11 December 2015
The capacity for the Paris Agreement to deliver a binding, ambitious, fair and gender just outcome that will limit global warming to below 1.5 degrees and transform polluting and inequitable economies continues to be at risk.
The most recent draft, issued by the French Presidency on the anniversary of the Universal Declaration on Human Rights, adopted here in Paris on December 10, 1948, represents a disappointing step away from the promised commitment to human rights and at the same time, it
suggests a move to pressure developing countries into accepting a weaker outcome in the final hours of negotiations.
Fundamentally, this agreement does not address the needs of the most vulnerable countries, communities and people of the world. It fails to address the structures of injustice and inequality which have caused the climate crisis.

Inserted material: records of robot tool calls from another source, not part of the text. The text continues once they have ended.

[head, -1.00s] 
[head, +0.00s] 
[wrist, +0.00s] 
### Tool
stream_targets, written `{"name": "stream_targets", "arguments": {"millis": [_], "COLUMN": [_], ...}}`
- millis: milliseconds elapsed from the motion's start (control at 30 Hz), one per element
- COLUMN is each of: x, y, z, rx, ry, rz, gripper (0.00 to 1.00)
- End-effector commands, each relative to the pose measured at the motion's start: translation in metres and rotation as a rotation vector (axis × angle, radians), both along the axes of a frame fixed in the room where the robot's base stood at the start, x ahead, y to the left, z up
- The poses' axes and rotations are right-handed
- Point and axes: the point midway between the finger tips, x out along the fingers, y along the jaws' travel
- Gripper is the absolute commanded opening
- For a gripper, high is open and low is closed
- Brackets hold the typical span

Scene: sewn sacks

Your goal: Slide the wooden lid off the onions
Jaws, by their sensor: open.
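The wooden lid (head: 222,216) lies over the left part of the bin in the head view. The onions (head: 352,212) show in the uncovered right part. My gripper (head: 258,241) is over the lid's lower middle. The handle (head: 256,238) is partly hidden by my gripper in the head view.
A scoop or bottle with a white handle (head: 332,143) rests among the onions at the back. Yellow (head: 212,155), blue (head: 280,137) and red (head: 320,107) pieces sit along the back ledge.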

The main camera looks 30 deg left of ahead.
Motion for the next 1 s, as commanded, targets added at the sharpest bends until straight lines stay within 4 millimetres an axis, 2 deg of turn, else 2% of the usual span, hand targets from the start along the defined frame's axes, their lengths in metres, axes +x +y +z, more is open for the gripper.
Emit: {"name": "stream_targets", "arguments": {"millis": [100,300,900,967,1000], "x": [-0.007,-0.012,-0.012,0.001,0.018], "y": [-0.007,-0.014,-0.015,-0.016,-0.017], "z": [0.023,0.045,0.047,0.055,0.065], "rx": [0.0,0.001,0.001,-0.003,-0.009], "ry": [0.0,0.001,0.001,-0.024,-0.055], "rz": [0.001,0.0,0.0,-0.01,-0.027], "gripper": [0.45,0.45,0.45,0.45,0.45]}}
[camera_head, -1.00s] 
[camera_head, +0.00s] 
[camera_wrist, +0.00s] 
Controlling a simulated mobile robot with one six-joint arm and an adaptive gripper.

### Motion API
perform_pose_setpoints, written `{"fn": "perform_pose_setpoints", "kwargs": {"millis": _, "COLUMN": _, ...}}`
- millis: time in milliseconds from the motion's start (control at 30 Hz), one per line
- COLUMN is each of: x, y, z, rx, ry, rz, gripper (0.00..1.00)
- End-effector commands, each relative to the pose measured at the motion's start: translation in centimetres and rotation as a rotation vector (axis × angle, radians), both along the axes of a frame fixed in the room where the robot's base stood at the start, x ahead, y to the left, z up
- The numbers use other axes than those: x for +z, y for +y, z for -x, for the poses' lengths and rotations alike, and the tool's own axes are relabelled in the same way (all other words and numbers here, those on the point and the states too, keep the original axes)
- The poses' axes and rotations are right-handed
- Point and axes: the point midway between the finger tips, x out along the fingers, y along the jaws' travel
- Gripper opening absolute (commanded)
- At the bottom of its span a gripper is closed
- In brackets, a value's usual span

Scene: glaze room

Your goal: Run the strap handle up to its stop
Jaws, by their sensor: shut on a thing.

Our key concerns includes:
● Weak goal on limiting global temperature rise to 1.5 degrees, with total failure to address or mandate actions needed from developed countries to attain this goal;
● Failure to enshrine human rights, including the rights of indigenous peoples, gender equality, a just transition of the workforce that creates decent work and quality jobs, food
security, intergenerational equity, and ecosystem integrity in the core of the agreement;
● Total shift away from implementation in line with the principles of the Convention, namely common but differentiated responsibilities;
● Offsetting as mitigation measures;
● Failure to ensure compensation for loss and damage;
● Dilutes the responsibilities of developed countries to provide climate finance; with weak provisions for public finance and grants over loans;
● No provisions to ensure that technology development and transfer are safe, socially and environmentally sound.
● Article 2.1: The current purpose of holding global temperature increases to “well below 2 degrees” and “pursuing efforts to limit the temperature rise to 1.5 degrees” is ambiguous and does not reflect a strong enough commitment to 1.5 degrees, which would be necessary to prevent catastrophic climate change.
● Article 2.2:
○ Rights language has been lost: a s recently as this week, Article 2.2 of the draft agreement included strong language on human rights and gender equality. Despite the urging of many Parties to ensure these crosscutting
principles are returned, a reference to gender equality was not restored and “human rights” was removed. This must be reinserted
within the operative text of the Agreement.